RESUMO

A educação escolar é peça fundamental na mediação entre o homem e o conhecimento produzido e acumulado pela humanidade; nesse sentido o presente artigo de cunho bibliográfico recorre às mediações apresentadas por István Mészáros e Paulo Freire, respectivamente, nos livros: A Educação para além do capital (2008) e Pedagogia da Autonomia (2002), que fornecem a chave para se pensar em uma educação escolar comprometida com a transformação social e que permitem entender algumas perspectivas do ato de ensinar. O artigo parte de desdobramentos de estudos anteriores, podendo, desse modo, ser visto como uma evolução de outros trabalhos somada a novas técnicas e abordagens mais amadurecidas de conceitos aplicados anteriormente. O estudo objetiva-se em fazer uma análise do ato de ensinar sob a perspectiva de István Mészáros e de Paulo Freire. István Mészáros, em A Educação além do capital busca compreender o homem dentro do contexto da sociedade capitalista, com possibilidades e limites dela derivadas, de modo geral, e as questões próprias da educação escolar, de modo particular. Paulo Freire, em Pedagogia da Autonomia busca demonstrar a inconclusão do ser humano e de sua inserção num permanente movimento de procura, rediscutindo a curiosidade ingênua e crítica que tende a se tornar epistemológica e a importância do ato de ensinar dentro desse contexto. Além dos referidos autores, outros que interpenetram nas propostas escritas em ambos os livros foram analisados de modo a consubstanciar as ideias ora apresentadas.
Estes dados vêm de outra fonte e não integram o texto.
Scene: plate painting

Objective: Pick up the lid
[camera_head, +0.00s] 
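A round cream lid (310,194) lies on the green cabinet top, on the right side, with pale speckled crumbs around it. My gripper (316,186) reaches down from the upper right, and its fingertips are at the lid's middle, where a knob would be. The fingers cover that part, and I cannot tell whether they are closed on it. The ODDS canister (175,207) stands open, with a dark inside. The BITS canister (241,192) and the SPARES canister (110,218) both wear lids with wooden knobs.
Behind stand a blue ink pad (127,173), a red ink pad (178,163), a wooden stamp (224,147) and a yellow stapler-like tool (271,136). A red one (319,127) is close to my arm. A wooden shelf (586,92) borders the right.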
[1] HASSE, C. M. O ato de ensinar sob a perspectiva de István Mészáros e Paulo Freire. Especialização PROEJA, sob a orientação do professor Dr. Rafael de Freitas e Souza. Instituto Federal de Educação, Ciência e Tecnologia, Sudeste de Minas – Campus Rio Pomba.

As premissas apresentadas permitem verificar a importância do ato de ensinar sem o receio de revelar o temor e as dúvidas que sempre surgem com relação a esse ato. As considerações feitas nesse contexto encaminham-se para o entendimento de que o ato de ensinar precisa estar a serviço do desenvolvimento dos alunos.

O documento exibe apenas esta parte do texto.